Has anyone out there taken one of these apart successfully?
 

stevejw

Member
graham said:
After many years of excellent service, my XP, this one:

img3880.jpg


has developed what seems to be a poor connection in the headset.

Has anyone out there taken one of these apart successfully?

I had similar fault with mine (same older model - poor connection and overheating). Have you tried contacting Lyon. I took mine back to the shop and they sent it back to Lyon (it was replaced). This was just before the new version (2008?) became available. Still may be worth speaking to Lyon direct. I'm pretty sure I read about similar faults on older Myo's somewhere. I also read a Petzl release about compatibility problems with the older Myo and lithium batteries. This wasn't the problem with mine. If you are thinking of changing regulated version looks nice.
 

David L

New member
I work in an outdoors shop. Not saying where but have seen at least 5 or 6 in as many months with the same problem returned. I think all were replaced by Lyon. Cable entry to at the front or at the belt battery lead had broken connection. Probably unsuitable cable type in the batch. Haven't seen any problems with the RXP (white updated version with regulated LED)
 

Bob Smith

Member
I've seen this with 2 XPs. When I took them apart it would appear that cable broke due to corrosion in the wire, probably due to water ingress and a reaction with the constant voltage present. After repairing them I try to remember to dry the light out after each trip and don't store it with batteries in.
 

Les W

Active member
It is possible to take them apart, you just need a very small TORXTM bit. I think from memory it is a No. 6.
 

graham

New member
After much faffing around & borrowing the wife's Sten when underground, this was finally taken apart yesterday.

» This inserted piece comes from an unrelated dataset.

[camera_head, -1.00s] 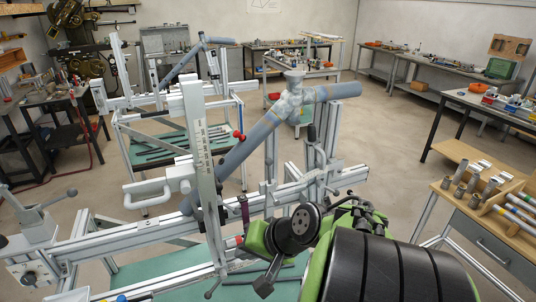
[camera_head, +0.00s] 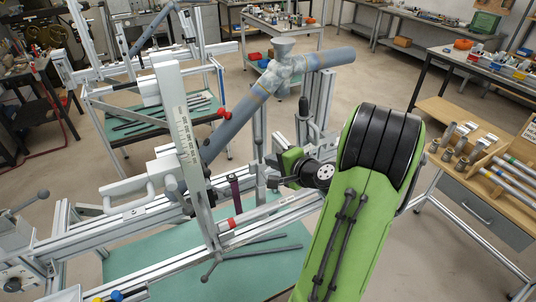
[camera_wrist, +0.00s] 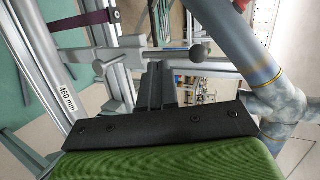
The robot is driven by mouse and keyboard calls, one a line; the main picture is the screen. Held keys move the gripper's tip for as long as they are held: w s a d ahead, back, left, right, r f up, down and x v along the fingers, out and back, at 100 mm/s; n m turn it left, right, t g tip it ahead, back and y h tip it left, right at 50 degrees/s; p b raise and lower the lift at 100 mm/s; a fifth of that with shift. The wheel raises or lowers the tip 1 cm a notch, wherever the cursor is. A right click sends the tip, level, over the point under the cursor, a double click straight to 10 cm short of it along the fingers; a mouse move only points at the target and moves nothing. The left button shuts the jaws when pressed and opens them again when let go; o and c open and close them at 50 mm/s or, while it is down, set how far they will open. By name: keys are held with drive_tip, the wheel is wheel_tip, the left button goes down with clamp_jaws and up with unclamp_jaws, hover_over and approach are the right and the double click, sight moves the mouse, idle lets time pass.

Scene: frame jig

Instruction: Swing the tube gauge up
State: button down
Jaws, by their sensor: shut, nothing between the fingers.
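A grey bicycle frame (camera_head: 237,125) is held in the silver jig, its sloping tube running up to a joint under a funnel-shaped cone (camera_head: 283,46). A flat upright with a printed scale (camera_head: 184,135) stands in front of it. A purple bar (camera_head: 235,193) hangs upright near the lower rail; it may be the tube gauge, but I cannot tell. The bar also shows at the top left of the wrist view (camera_wrist: 85,20). My gripper (camera_head: 272,172) is shut and empty, right of the purple bar and apart from it. In the wrist view its dark fingers (camera_wrist: 155,85) point towards a ball-ended lever (camera_wrist: 198,52).
A red-knobbed lever (camera_head: 223,113) sticks out beside the frame. A rail marked 460 mm (camera_wrist: 65,95) runs along the wrist view's left. A wooden bench (camera_head: 455,185) with tubes stands at right.

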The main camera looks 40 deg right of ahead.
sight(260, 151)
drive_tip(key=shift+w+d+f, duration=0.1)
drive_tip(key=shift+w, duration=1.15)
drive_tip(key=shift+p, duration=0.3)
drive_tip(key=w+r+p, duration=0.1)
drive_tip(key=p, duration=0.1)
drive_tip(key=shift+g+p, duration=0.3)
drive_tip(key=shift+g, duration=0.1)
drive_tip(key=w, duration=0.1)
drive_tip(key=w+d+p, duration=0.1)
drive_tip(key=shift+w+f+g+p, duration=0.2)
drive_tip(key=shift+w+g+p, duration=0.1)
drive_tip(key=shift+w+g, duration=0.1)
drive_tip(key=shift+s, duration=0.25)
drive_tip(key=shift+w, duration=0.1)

The unit itself was fine, no problems with corrosion or anything else. One strand of cable had broken at the point where it enters the unit, that is, where it gets worked hardest when the unit is tilted. Cable shortened, re-soldered & the light now works perfectly again. I reckon it has stood up rather well to a fair few years of use and abuse now.
 

Cave_Troll

Active member
on a related note, one of the posts on this mentioned the RXP.

Apart from "you can set the brightness levels", does anyone know the point of the RXP and any advantages of it over the normal XP given the extra cost.
 

potholer

Active member
It appears that the RXP is regulated, so output at a given power level stays the same as batteries flatten.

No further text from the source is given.